Give a verbatim copy of the lines below, minus the pictures.

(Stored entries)
** begin **

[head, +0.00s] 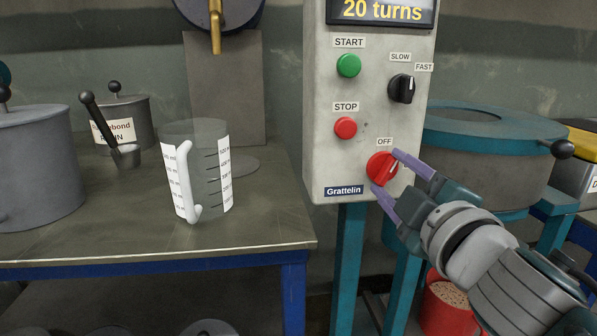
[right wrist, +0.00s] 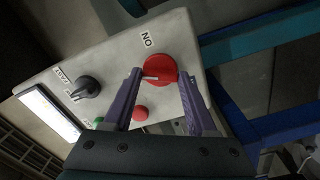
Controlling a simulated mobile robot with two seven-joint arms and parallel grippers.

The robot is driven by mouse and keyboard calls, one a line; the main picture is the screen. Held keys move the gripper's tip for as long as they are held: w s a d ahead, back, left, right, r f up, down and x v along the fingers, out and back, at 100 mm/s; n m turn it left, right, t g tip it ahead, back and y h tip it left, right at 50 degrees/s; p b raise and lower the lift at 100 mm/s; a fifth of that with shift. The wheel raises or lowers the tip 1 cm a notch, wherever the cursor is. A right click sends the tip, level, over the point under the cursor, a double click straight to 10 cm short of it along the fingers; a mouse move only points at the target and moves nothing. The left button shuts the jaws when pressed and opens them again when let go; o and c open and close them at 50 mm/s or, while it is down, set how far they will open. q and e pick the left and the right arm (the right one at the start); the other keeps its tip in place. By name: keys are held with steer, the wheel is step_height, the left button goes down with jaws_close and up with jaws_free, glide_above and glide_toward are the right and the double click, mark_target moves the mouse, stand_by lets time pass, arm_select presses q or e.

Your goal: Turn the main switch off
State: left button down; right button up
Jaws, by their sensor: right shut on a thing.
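The main switch is a red round knob (head: 381,168) low on the grey control box (head: 318,150). An OFF label (head: 384,142) is above it in the head view. A white mark on the knob points obliquely up and right in the head view, to the right of straight up. My right gripper (head: 385,170) has its two purple fingers on either side of the knob and is shut on it; the fingers (right wrist: 158,85) hide part of its sides. My left gripper is out of view.
Above the knob are a red STOP button (head: 345,128), a green START button (head: 348,65), a black speed selector (head: 402,88) and a display (head: 381,11) reading 20 turns. A clear measuring jug (head: 210,170) stands on the bench (head: 120,235) at left. A red bucket (head: 447,308) is below my right arm.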

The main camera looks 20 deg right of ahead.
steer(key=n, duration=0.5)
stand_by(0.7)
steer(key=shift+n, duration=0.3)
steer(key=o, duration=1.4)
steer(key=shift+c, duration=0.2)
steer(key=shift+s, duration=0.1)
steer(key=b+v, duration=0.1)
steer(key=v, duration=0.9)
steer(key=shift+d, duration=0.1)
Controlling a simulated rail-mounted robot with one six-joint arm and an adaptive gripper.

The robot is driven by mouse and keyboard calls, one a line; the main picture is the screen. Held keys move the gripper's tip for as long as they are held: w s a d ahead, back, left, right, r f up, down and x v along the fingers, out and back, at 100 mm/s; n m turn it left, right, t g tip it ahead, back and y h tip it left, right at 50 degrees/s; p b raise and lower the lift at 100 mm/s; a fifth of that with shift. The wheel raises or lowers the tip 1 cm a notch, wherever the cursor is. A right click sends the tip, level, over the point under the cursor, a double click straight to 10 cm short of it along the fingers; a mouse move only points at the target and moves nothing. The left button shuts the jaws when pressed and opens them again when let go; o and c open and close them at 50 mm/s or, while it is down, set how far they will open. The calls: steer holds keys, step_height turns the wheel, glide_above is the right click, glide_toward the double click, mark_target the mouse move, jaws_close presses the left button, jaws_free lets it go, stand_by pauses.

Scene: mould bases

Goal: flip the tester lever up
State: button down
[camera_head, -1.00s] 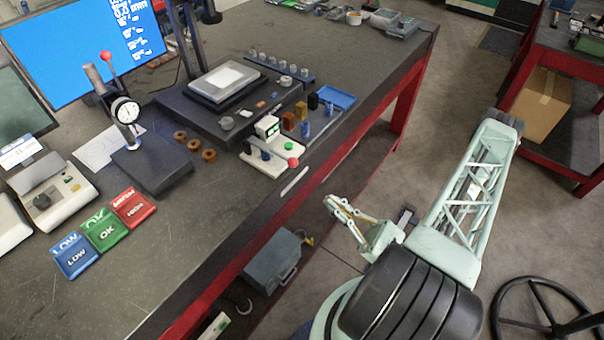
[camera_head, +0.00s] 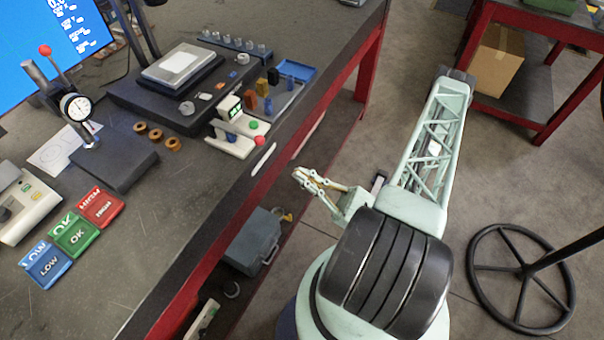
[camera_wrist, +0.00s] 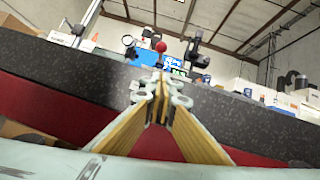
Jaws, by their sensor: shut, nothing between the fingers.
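The small white tester (camera_head: 232,138) stands near the front edge of the dark workbench in the head view. It has a small green-lit display, a green button (camera_head: 253,125) and a red ball (camera_head: 260,141) at its front end, low near the base. The ball appears to be the knob of the lever, lying low. My gripper (camera_head: 298,174) is shut and empty, off the bench's front edge, to the right of and apart from the tester. In the wrist view my closed fingers (camera_wrist: 158,86) point towards the bench edge; a red ball (camera_wrist: 160,46) shows beyond them, but I cannot tell which device it belongs to.
A dial gauge stand (camera_head: 112,160) with its own red-knobbed lever (camera_head: 45,50) stands left of the tester. Brown rings (camera_head: 156,134) lie between them. Blue, green and red label trays (camera_head: 75,235) are at the front left. A grey toolbox (camera_head: 252,242) sits under the bench.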

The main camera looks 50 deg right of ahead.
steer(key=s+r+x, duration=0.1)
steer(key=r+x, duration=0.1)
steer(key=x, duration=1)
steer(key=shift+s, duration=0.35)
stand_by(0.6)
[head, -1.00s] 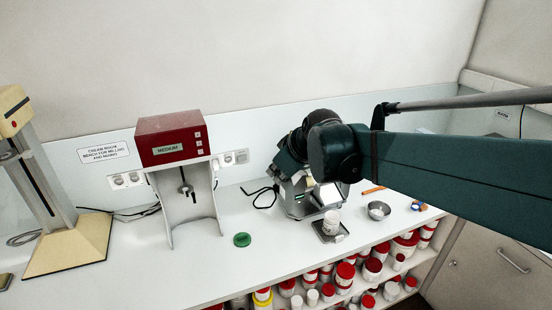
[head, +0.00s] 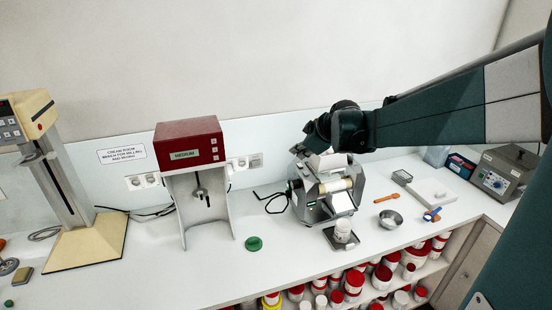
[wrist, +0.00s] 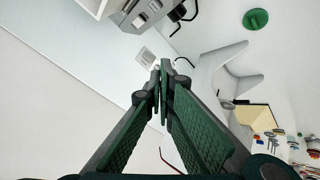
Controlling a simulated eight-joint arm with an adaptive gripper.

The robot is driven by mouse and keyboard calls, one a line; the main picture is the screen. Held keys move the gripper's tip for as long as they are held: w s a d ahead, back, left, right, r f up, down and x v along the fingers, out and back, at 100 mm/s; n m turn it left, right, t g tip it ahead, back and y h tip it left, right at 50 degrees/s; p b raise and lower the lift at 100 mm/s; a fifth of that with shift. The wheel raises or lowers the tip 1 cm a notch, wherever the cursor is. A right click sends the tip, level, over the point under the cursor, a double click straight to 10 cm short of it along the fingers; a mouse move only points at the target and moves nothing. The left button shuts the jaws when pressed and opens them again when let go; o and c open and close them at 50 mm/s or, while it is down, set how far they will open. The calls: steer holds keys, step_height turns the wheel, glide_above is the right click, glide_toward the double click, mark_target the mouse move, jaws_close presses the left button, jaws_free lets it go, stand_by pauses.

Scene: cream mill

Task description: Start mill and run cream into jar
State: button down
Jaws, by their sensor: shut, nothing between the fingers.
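The grey mill (head: 328,190), with pale rollers and a sloping white front plate, stands on the bench right of centre in the head view. Part of it shows at the top of the wrist view (wrist: 148,12). The white jar (head: 343,229) stands upright on a dark plate (head: 329,238) in front of the mill. I cannot see inside it. A green lid (head: 254,243) lies on the bench to the left and also shows in the wrist view (wrist: 256,18). My gripper (wrist: 161,70) is shut and empty. In the head view my wrist is above and behind the mill; the fingertips are unclear there.
A red-topped mixer marked MEDIUM (head: 188,141) stands left of the mill. A metal bowl (head: 390,218), an orange spatula (head: 386,198) and a control box (head: 502,172) are to the right. Wall sockets (head: 244,162) are behind. Shelves of red-lidded jars lie below the front edge.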

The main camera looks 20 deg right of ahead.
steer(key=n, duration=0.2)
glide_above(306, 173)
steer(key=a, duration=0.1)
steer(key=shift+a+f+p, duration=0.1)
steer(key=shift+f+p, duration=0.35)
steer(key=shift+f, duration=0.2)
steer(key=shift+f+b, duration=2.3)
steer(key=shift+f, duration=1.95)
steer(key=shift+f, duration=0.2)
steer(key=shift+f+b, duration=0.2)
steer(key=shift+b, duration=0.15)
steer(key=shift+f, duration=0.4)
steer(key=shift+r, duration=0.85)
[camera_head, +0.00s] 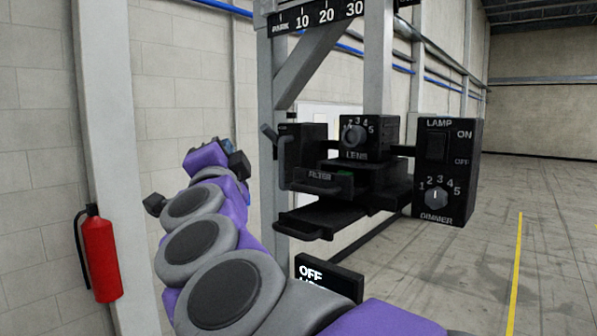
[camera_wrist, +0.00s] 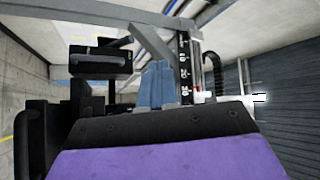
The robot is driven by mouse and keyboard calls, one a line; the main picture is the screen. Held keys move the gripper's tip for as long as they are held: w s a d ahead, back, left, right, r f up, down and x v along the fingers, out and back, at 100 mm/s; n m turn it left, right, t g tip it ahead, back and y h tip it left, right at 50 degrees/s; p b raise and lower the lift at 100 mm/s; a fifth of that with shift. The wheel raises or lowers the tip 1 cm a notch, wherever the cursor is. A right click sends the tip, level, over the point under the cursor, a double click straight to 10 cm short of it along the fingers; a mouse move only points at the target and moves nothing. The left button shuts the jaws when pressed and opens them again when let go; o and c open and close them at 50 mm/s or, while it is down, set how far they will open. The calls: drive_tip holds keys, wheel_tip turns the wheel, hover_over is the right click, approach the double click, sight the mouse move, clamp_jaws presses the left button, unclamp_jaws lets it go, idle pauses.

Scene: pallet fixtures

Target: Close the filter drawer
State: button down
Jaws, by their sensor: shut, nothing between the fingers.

** end **

#### RESULT OF THE EXERCISE:
[head, +0.00s] 
[right wrist, +0.00s] 
Controlling a simulated mobile robot with two seven-joint arms and parallel grippers.

The robot is driven by mouse and keyboard calls, one a line; the main picture is the screen. Held keys move the gripper's tip for as long as they are held: w s a d ahead, back, left, right, r f up, down and x v along the fingers, out and back, at 100 mm/s; n m turn it left, right, t g tip it ahead, back and y h tip it left, right at 50 degrees/s; p b raise and lower the lift at 100 mm/s; a fifth of that with shift. The wheel raises or lowers the tip 1 cm a notch, wherever the cursor is. A right click sends the tip, level, over the point under the cursor, a double click straight to 10 cm short of it along the fingers; a mouse move only points at the target and moves nothing. The left button shuts the jaws when pressed and opens them again when let go; o and c open and close them at 50 mm/s or, while it is down, set how far they will open. q and e pick the left and the right arm (the right one at the start); the other keeps its tip in place. By name: keys are held with steer, the wheel is step_height, the left button goes down with jaws_close and up with jaws_free, glide_above and glide_toward are the right and the double click, mark_target moves the mouse, stand_by lets time pass, arm_select presses q or e.

Your goal: Turn the main switch off
State: left button down; right button up
Jaws, by their sensor: right shut on a thing.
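The main switch is a red round knob (head: 381,168) low on the grey control box (head: 318,150). An OFF label (head: 384,142) is above it in the head view. A white mark on the knob points obliquely up and right in the head view, to the right of straight up. My right gripper (head: 385,170) has its two purple fingers on either side of the knob and is shut on it; the fingers (right wrist: 158,85) hide part of its sides. My left gripper is out of view.
Above the knob are a red STOP button (head: 345,128), a green START button (head: 348,65), a black speed selector (head: 402,88) and a display (head: 381,11) reading 20 turns. A clear measuring jug (head: 210,170) stands on the bench (head: 120,235) at left. A red bucket (head: 447,308) is below my right arm.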

The main camera looks 20 deg right of ahead.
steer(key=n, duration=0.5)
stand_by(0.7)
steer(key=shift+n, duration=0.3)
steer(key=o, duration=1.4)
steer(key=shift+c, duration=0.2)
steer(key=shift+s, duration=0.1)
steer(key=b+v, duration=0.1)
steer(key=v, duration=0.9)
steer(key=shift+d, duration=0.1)
Controlling a simulated rail-mounted robot with one six-joint arm and an adaptive gripper.

The robot is driven by mouse and keyboard calls, one a line; the main picture is the screen. Held keys move the gripper's tip for as long as they are held: w s a d ahead, back, left, right, r f up, down and x v along the fingers, out and back, at 100 mm/s; n m turn it left, right, t g tip it ahead, back and y h tip it left, right at 50 degrees/s; p b raise and lower the lift at 100 mm/s; a fifth of that with shift. The wheel raises or lowers the tip 1 cm a notch, wherever the cursor is. A right click sends the tip, level, over the point under the cursor, a double click straight to 10 cm short of it along the fingers; a mouse move only points at the target and moves nothing. The left button shuts the jaws when pressed and opens them again when let go; o and c open and close them at 50 mm/s or, while it is down, set how far they will open. The calls: steer holds keys, step_height turns the wheel, glide_above is the right click, glide_toward the double click, mark_target the mouse move, jaws_close presses the left button, jaws_free lets it go, stand_by pauses.

Scene: mould bases

Goal: flip the tester lever up
State: button down
[camera_head, -1.00s] 
[camera_head, +0.00s] 
[camera_wrist, +0.00s] 
Jaws, by their sensor: shut, nothing between the fingers.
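The small white tester (camera_head: 232,138) stands near the front edge of the dark workbench in the head view. It has a small green-lit display, a green button (camera_head: 253,125) and a red ball (camera_head: 260,141) at its front end, low near the base. The ball appears to be the knob of the lever, lying low. My gripper (camera_head: 298,174) is shut and empty, off the bench's front edge, to the right of and apart from the tester. In the wrist view my closed fingers (camera_wrist: 158,86) point towards the bench edge; a red ball (camera_wrist: 160,46) shows beyond them, but I cannot tell which device it belongs to.
A dial gauge stand (camera_head: 112,160) with its own red-knobbed lever (camera_head: 45,50) stands left of the tester. Brown rings (camera_head: 156,134) lie between them. Blue, green and red label trays (camera_head: 75,235) are at the front left. A grey toolbox (camera_head: 252,242) sits under the bench.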

The main camera looks 50 deg right of ahead.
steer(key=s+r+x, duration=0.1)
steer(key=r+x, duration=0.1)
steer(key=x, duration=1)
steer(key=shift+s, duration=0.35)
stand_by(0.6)
[head, -1.00s] 
[head, +0.00s] 
[wrist, +0.00s] 
Controlling a simulated eight-joint arm with an adaptive gripper.

The robot is driven by mouse and keyboard calls, one a line; the main picture is the screen. Held keys move the gripper's tip for as long as they are held: w s a d ahead, back, left, right, r f up, down and x v along the fingers, out and back, at 100 mm/s; n m turn it left, right, t g tip it ahead, back and y h tip it left, right at 50 degrees/s; p b raise and lower the lift at 100 mm/s; a fifth of that with shift. The wheel raises or lowers the tip 1 cm a notch, wherever the cursor is. A right click sends the tip, level, over the point under the cursor, a double click straight to 10 cm short of it along the fingers; a mouse move only points at the target and moves nothing. The left button shuts the jaws when pressed and opens them again when let go; o and c open and close them at 50 mm/s or, while it is down, set how far they will open. The calls: steer holds keys, step_height turns the wheel, glide_above is the right click, glide_toward the double click, mark_target the mouse move, jaws_close presses the left button, jaws_free lets it go, stand_by pauses.

Scene: cream mill

Task description: Start mill and run cream into jar
State: button down
Jaws, by their sensor: shut, nothing between the fingers.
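The grey mill (head: 328,190), with pale rollers and a sloping white front plate, stands on the bench right of centre in the head view. Part of it shows at the top of the wrist view (wrist: 148,12). The white jar (head: 343,229) stands upright on a dark plate (head: 329,238) in front of the mill. I cannot see inside it. A green lid (head: 254,243) lies on the bench to the left and also shows in the wrist view (wrist: 256,18). My gripper (wrist: 161,70) is shut and empty. In the head view my wrist is above and behind the mill; the fingertips are unclear there.
A red-topped mixer marked MEDIUM (head: 188,141) stands left of the mill. A metal bowl (head: 390,218), an orange spatula (head: 386,198) and a control box (head: 502,172) are to the right. Wall sockets (head: 244,162) are behind. Shelves of red-lidded jars lie below the front edge.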

The main camera looks 20 deg right of ahead.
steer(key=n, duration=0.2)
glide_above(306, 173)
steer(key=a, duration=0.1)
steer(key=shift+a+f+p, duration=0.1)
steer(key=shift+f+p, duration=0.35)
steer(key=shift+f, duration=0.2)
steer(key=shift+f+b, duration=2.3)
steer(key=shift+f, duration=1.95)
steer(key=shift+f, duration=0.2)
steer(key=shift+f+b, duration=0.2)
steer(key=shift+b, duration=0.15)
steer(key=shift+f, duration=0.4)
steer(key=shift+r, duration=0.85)
[camera_head, +0.00s] 
[camera_wrist, +0.00s] 
The robot is driven by mouse and keyboard calls, one a line; the main picture is the screen. Held keys move the gripper's tip for as long as they are held: w s a d ahead, back, left, right, r f up, down and x v along the fingers, out and back, at 100 mm/s; n m turn it left, right, t g tip it ahead, back and y h tip it left, right at 50 degrees/s; p b raise and lower the lift at 100 mm/s; a fifth of that with shift. The wheel raises or lowers the tip 1 cm a notch, wherever the cursor is. A right click sends the tip, level, over the point under the cursor, a double click straight to 10 cm short of it along the fingers; a mouse move only points at the target and moves nothing. The left button shuts the jaws when pressed and opens them again when let go; o and c open and close them at 50 mm/s or, while it is down, set how far they will open. The calls: drive_tip holds keys, wheel_tip turns the wheel, hover_over is the right click, approach the double click, sight the mouse move, clamp_jaws presses the left button, unclamp_jaws lets it go, idle pauses.

Scene: pallet fixtures

Target: Close the filter drawer
State: button down
Jaws, by their sensor: shut, nothing between the fingers.

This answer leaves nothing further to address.